Crawling
Starting a New Crawl
Learn how to configure and start a website crawl, including all available options for different subscription tiers.
Starting a New Crawl
Crawling discovers pages, forms, interactive elements, and captures data for AI test generation.
Crawl Modes
Full Site
Discovers all pages from your base URL. Explores interactions on each page. Best for comprehensive testing.
Single Page
Analyzes one URL. Discovers all interactive elements and states. Ideal for focused testing.
Regression
Replays a baseline manifest — exact same pages, exact same interactions, every time. Deterministic and repeatable. Requires a baseline to be set first.
Regression mode appears when your project has a baseline. Complete a Full Site crawl and click Set as Baseline on the results page.
Crawl Settings
Basic
| Setting | Default | Description |
|---|---|---|
| Max Pages | 200 | Maximum pages to discover |
| Max Depth | 5 | Link depth from start URL |
| Device | Desktop HD | Device profile for viewport, user agent, and touch emulation. See device options below. |
Advanced
| Setting | Default | Description |
|---|---|---|
| Respect Robots.txt | Off | Skip disallowed URLs, honor Crawl-Delay |
| Fill Forms | Off | Auto-fill forms with test data during crawl |
| Skip Auth Forms | On | Avoid submitting login/register forms |
| Include/Exclude Patterns | None | Regex patterns to focus or skip URL paths |
Device Profiles
Choose a device profile to crawl your site as it appears on different devices. The crawler emulates the viewport, user agent, device scale factor, and touch capabilities.

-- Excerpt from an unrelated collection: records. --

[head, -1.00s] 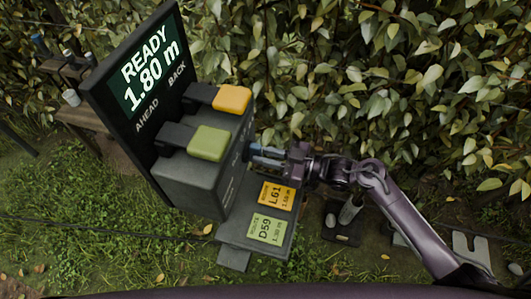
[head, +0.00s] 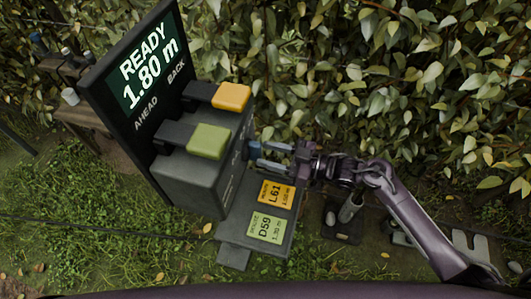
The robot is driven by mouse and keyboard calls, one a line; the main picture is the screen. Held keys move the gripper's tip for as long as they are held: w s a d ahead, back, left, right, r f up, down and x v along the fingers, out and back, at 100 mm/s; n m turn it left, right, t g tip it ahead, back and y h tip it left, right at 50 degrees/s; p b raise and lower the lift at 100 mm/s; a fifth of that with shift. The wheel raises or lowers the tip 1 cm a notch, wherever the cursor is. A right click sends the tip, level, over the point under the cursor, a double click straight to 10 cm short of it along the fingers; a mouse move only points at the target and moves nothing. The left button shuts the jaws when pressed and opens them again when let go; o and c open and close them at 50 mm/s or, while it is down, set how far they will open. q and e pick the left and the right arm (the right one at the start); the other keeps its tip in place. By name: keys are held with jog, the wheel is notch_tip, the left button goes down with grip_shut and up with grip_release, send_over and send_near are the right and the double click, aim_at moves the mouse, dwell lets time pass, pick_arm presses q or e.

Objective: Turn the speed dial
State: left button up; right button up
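The dark control box (head: 195,182) stands at the left centre, with a screen (head: 145,75) reading "READY 1.80 m" above the words AHEAD and BACK. A small blue dial (head: 254,149) shows on the box's right side, partly hidden. My right gripper (head: 269,156) is just right of the dial, its two fingers apart and pointing at it. The fingers look empty, with their tips close to the dial; I cannot tell whether they touch it. My left gripper is not in view.
A yellow lever pad (head: 231,97) and a green one (head: 209,141) top the box. An orange card (head: 276,194) and a green card (head: 266,228) lie on a grey plate below. A leafy hedge (head: 400,80) stands close behind my right arm. Grass is in front.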

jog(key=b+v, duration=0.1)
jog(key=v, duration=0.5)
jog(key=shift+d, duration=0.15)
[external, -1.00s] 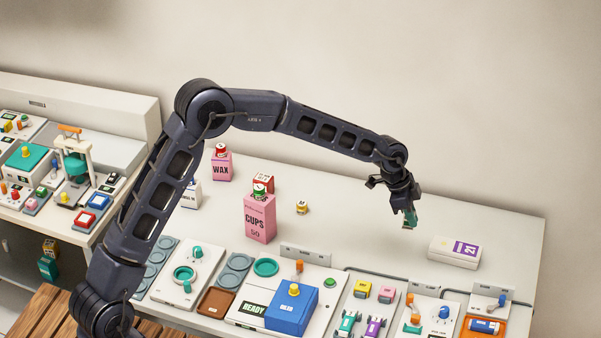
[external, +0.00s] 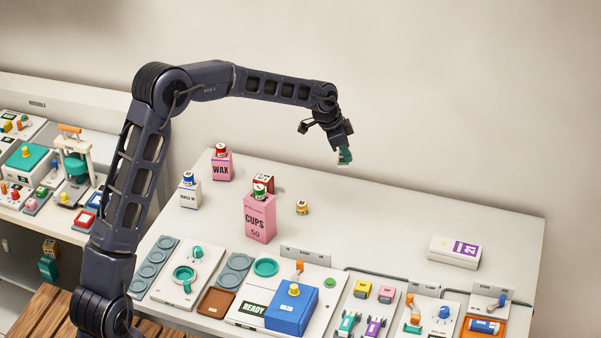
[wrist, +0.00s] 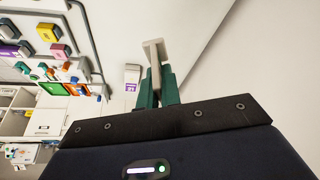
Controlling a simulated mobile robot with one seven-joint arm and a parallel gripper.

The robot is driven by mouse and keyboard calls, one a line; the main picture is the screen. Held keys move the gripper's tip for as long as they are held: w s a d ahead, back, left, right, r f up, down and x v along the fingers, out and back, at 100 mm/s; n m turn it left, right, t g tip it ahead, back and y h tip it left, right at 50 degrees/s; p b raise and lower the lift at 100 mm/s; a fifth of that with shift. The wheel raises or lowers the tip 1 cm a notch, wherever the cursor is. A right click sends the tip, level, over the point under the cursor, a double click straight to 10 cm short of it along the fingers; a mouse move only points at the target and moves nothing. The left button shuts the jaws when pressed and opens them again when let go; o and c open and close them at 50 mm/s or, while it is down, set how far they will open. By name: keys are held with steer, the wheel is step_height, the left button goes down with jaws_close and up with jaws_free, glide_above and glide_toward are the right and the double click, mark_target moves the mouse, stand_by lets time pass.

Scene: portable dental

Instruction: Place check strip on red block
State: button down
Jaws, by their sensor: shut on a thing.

| Profile | Viewport | Type |
|---|---|---|
| Desktop HD (default) | 1920 x 1080 | Desktop |
| Desktop 4K | 3840 x 2160 | Desktop |
| iPhone 12 | 390 x 844 | Mobile + Touch |
| iPhone 14 | 390 x 844 | Mobile + Touch |
| iPhone 14 Pro Max | 430 x 932 | Mobile + Touch |
| Pixel 7 | 412 x 915 | Mobile + Touch |
| Pixel 7 Pro | 412 x 892 | Mobile + Touch |
| Samsung Galaxy S23 | 360 x 780 | Mobile + Touch |
| iPad Pro 12.9" | 1024 x 1366 | Tablet + Touch |
| iPad Mini | 768 x 1024 | Tablet + Touch |
| Galaxy Tab S8 | 800 x 1280 | Tablet + Touch |
Mobile crawls discover mobile-specific elements (hamburger menus, bottom navigation, mobile modals) and generate mobile-specific tests. AI-generated tests from mobile crawls automatically use the
mobile viewport.
How Crawling Works
Exploration (Full Site)
- Page Discovery — Sitemap parsing + link extraction from start URL
- State Discovery — DFS interaction: clicks buttons, opens dropdowns, fills forms to discover UI states
- DOM Extraction — Stable CSS selectors (ID, name, aria-label, data-testid) for forms, buttons, links
- Audits — Accessibility (axe-core WCAG), SEO, security headers, performance per page
- AI Test Generation — After crawl completes, AI generates test suites per page
Regression
- Visits manifest pages in recorded order
- Executes recorded interactions (click, select, fill)
- Captures screenshots for comparison
- Reports matched vs missing pages/interactions
- Single worker — no parallelism for maximum determinism
Setting a Baseline
- Run a Full Site crawl
- Click Set as Baseline on results page
- Manifest is compiled (pages, interactions, expected states)
- Regression mode becomes available
See Regression Manifests for details.
CI/CD Integration
curl -X POST /api/v1/ci/trigger -H "Authorization: Bearer aegis_..." -d '{"crawl": true, "maxPages": 100}'CI crawls inherit settings from last UI crawl. See CI/CD Integration.
Best Practices
- Start small, then increase max pages
- Exclude admin areas, logout links, delete actions
- Enable Respect Robots.txt for production sites
- Enable Fill Forms for comprehensive form test coverage
- Set a baseline after a good crawl, use regression for CI